Last year, the Awards in the Visual Arts, a pioneer program organized by SECCA's director, Ted Potter, nearly a decade ago, included Serrano among the 10 people it recognized as the nation's emerging artists. Among the works included by Serrano in the annual touring show that is one of the key rewards of winning the AVA (pronounced "AY-vuh") was "Piss Christ." The show that included Serrano's photograph toured to the Los Angeles County Museum of Art last year. The current year's show (without the photo), the eighth annual AVA exhibit, opens Saturday at the La Jolla Museum of Contemporary Art. The show has been seen in Atlanta and travels to Seattle and New York after its run in La Jolla closes Oct. 15.
AVA seeks to break the stranglehold on art recognition held by large population centers such as New York, Chicago and Los Angeles by dividing the country into 10 districts--each of which includes about the same number of artists.
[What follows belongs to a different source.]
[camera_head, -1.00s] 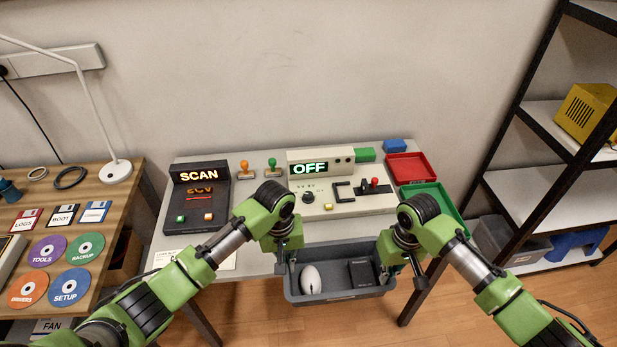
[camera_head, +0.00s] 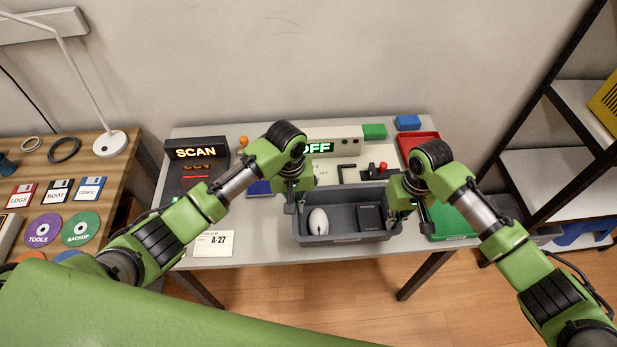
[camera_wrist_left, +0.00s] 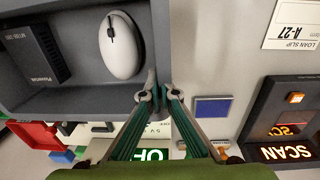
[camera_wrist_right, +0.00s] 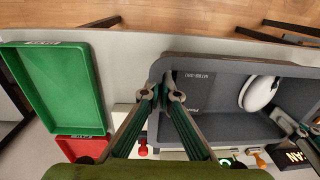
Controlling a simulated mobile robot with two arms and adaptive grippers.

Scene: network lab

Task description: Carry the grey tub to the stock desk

Thus, AVA Area 2 includes only Manhattan and Area 10 is only Southern California and Hawaii.
Each district produces one of the 10 annual winners. It is the only visual arts competition in the country in which someone working in North Dakota has the same opportunity to be selected for national recognition as an artist in SoHo or the West Village in New York City.
The NEA provides about $70,000 of the AVA program's annual budget--a total of $412,000 last year.
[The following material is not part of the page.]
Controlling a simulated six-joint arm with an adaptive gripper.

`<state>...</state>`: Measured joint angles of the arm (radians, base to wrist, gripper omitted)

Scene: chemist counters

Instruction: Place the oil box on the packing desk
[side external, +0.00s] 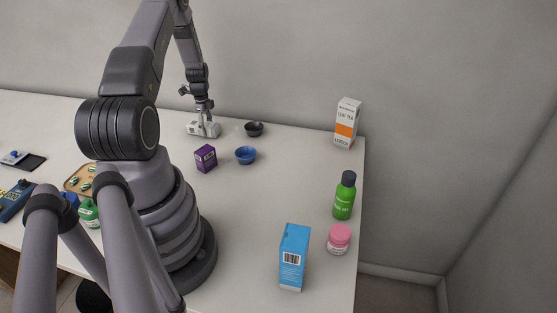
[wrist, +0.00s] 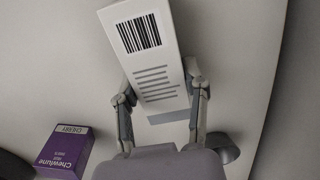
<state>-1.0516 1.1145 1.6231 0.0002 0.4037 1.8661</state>
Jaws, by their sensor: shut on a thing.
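A white box (side external: 196,129) with grey print is at the back of the white counter, under my gripper (side external: 204,118). In the wrist view the white box (wrist: 145,45) shows a barcode and lines of text too small to read, so I cannot confirm that it is the oil box. My gripper (wrist: 161,95) is shut on it, one finger along each side. The box looks low over the counter (side external: 270,190); I cannot tell whether it touches. No label marks a packing desk.
A purple box (side external: 205,158), a blue bowl (side external: 245,155) and a dark bowl (side external: 254,129) stand close by. A leaf tea carton (side external: 346,124), green bottle (side external: 344,196), pink-lidded jar (side external: 339,239) and blue box (side external: 293,258) line the right side. The counter's middle is clear.
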Because of a bill working its way through the Congress, SECCA faces a pending five-year ban on eligibility for federal arts grants and narrowly averted an attempt in the North Carolina legislature to permanently bar the agency from grants by the North Carolina Arts Council.
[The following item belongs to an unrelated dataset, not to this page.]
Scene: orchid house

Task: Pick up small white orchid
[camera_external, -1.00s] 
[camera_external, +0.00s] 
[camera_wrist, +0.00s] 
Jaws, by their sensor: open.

A House-Senate conference committee in Washington will try to reach a compromise on the NEA funding bill after Labor Day. Observers agree, however, that if the ban on public funding for offensive art survives, and if the blacklisting of SECCA and the Institute for Contemporary Art at the University of Pennsylvania (which organized a show of Mapplethorpe's work) sticks, the endowment could not function.
Ironically, the actual "Piss Christ" photograph, 40 by 60 inches long, has never been exhibited in North Carolina, Potter said. Serrano's submission was selected by a panel of jurors who viewed his work on slides. The exhibit in which the photo itself was included didn't come to North Carolina. The original print has been sold by Stux Gallery in New York, which represents Serrano, to an anonymous private collector.
Helms did not respond to several requests for an interview. In May, however, Helms said in a Senate speech that criticized the AVA competition: "This program, supported by the National Endowment, is administered by the Southeastern Center for Contemporary Art. They call it SECCA. I am sorry to say it is in my home state."
North Carolina Republican State Sen. Michael Decker, who sponsored a bill to ban SECCA from state funding and who has been in close contact with Helms' office on the issue, said the controversy over "Piss Christ" raises basic questions of the appropriateness of public money being used to finance arts programs.
Decker, a high school history teacher who lives in Walkertown, a community near Winston-Salem, said he was drawn to the issue because he was repelled by the title and subject matter of the photograph--although he had not seen the image in color until a reporter showed him one from a catalogue in Raleigh last week.
"I think that if you are an individual citizen and you want to go to an art gallery, that would be one thing," Decker said. "You have a choice. But taxpayers don't have that choice. I don't think it's proper to force them to subsidize something they would find offensive.
"I think art has a place and I think we can fund it, but I'm certainly not for funding these horrendous things that are being put on us in the name of art."
Decker said he supported a measure offered in the state senate after he introduced his own bill, which would ban state funding for religiously offensive art. He believes that just as civil rights laws were used to prohibit public money being used in support of racial segregation, the same principle can apply to keeping public support away from offensive artwork.
"My main design is to prevent people from showing things that they call art that are offensive to the vast majority of Americans."